● **INSTRUCTION**
Print the data exactly, leaving nothing out.

# # # #

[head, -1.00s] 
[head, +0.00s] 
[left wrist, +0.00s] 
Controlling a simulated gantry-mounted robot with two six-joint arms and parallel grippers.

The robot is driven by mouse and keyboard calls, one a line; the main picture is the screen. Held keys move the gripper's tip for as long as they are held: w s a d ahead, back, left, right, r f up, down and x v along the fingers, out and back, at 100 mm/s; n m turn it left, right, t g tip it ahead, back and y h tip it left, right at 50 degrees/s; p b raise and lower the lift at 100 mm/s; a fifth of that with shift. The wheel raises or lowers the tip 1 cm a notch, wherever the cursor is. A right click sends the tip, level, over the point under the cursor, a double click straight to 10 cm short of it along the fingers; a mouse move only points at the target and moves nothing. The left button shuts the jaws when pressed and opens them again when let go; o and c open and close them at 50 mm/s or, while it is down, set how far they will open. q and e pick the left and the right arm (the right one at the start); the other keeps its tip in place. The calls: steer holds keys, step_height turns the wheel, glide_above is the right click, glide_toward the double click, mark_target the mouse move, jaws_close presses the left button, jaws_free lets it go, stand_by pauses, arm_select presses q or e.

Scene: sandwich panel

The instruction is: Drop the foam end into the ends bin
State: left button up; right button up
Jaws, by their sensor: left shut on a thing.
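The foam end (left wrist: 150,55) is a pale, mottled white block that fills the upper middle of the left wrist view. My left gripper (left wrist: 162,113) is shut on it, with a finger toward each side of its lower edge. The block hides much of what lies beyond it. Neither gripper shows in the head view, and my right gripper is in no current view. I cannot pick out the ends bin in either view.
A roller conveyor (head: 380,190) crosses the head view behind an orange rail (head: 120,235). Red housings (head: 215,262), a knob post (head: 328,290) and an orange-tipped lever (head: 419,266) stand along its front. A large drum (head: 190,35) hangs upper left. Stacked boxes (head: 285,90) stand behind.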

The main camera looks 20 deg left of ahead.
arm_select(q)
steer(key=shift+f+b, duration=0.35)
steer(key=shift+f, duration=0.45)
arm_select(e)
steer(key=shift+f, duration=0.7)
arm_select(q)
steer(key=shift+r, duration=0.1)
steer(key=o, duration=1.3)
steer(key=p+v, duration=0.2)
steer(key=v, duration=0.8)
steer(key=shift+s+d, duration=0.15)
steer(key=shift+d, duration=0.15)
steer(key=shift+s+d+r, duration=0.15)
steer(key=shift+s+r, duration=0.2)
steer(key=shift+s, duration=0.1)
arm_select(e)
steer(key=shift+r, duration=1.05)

# # # #

● **PROBLEM SOLUTION**
[head, -1.00s] 
[head, +0.00s] 
[left wrist, +0.00s] 
Controlling a simulated gantry-mounted robot with two six-joint arms and parallel grippers.

The robot is driven by mouse and keyboard calls, one a line; the main picture is the screen. Held keys move the gripper's tip for as long as they are held: w s a d ahead, back, left, right, r f up, down and x v along the fingers, out and back, at 100 mm/s; n m turn it left, right, t g tip it ahead, back and y h tip it left, right at 50 degrees/s; p b raise and lower the lift at 100 mm/s; a fifth of that with shift. The wheel raises or lowers the tip 1 cm a notch, wherever the cursor is. A right click sends the tip, level, over the point under the cursor, a double click straight to 10 cm short of it along the fingers; a mouse move only points at the target and moves nothing. The left button shuts the jaws when pressed and opens them again when let go; o and c open and close them at 50 mm/s or, while it is down, set how far they will open. q and e pick the left and the right arm (the right one at the start); the other keeps its tip in place. The calls: steer holds keys, step_height turns the wheel, glide_above is the right click, glide_toward the double click, mark_target the mouse move, jaws_close presses the left button, jaws_free lets it go, stand_by pauses, arm_select presses q or e.

Scene: sandwich panel

The instruction is: Drop the foam end into the ends bin
State: left button up; right button up
Jaws, by their sensor: left shut on a thing.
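The foam end (left wrist: 150,55) is a pale, mottled white block that fills the upper middle of the left wrist view. My left gripper (left wrist: 162,113) is shut on it, with a finger toward each side of its lower edge. The block hides much of what lies beyond it. Neither gripper shows in the head view, and my right gripper is in no current view. I cannot pick out the ends bin in either view.
A roller conveyor (head: 380,190) crosses the head view behind an orange rail (head: 120,235). Red housings (head: 215,262), a knob post (head: 328,290) and an orange-tipped lever (head: 419,266) stand along its front. A large drum (head: 190,35) hangs upper left. Stacked boxes (head: 285,90) stand behind.

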The main camera looks 20 deg left of ahead.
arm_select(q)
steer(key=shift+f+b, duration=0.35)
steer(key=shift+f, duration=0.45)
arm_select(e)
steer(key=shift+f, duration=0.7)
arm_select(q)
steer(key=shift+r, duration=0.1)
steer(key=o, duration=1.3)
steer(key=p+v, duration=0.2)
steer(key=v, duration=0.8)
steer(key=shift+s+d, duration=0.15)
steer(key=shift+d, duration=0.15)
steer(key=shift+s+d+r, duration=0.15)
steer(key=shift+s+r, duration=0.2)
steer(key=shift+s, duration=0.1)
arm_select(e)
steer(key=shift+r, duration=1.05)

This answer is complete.